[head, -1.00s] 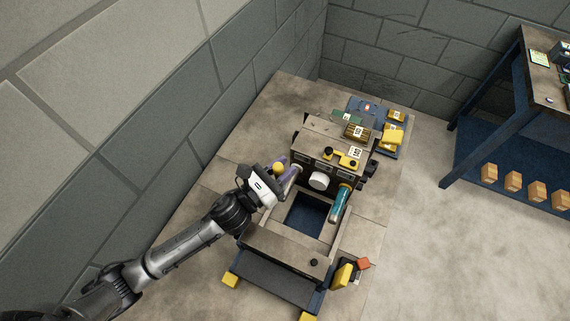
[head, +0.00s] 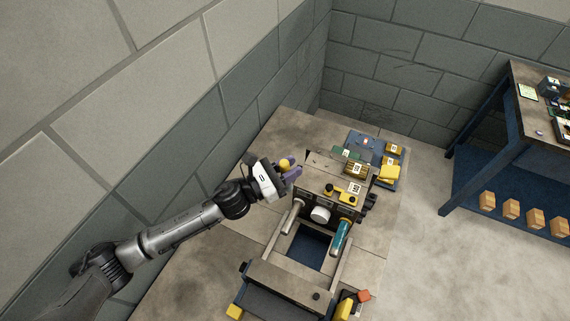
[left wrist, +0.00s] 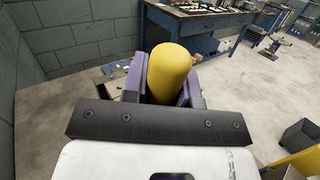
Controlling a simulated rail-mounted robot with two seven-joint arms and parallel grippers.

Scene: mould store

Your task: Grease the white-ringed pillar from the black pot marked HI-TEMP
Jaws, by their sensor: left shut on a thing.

..........

Written exercise:
All of the lines above should be retyped precisely, apart from the pictures.

Output below:
[head, -1.00s] 
[head, +0.00s] 
[left wrist, +0.00s] 
Controlling a simulated rail-mounted robot with two seven-joint arms and parallel grippers.

Scene: mould store

Your task: Grease the white-ringed pillar from the black pot marked HI-TEMP
Jaws, by their sensor: left shut on a thing.

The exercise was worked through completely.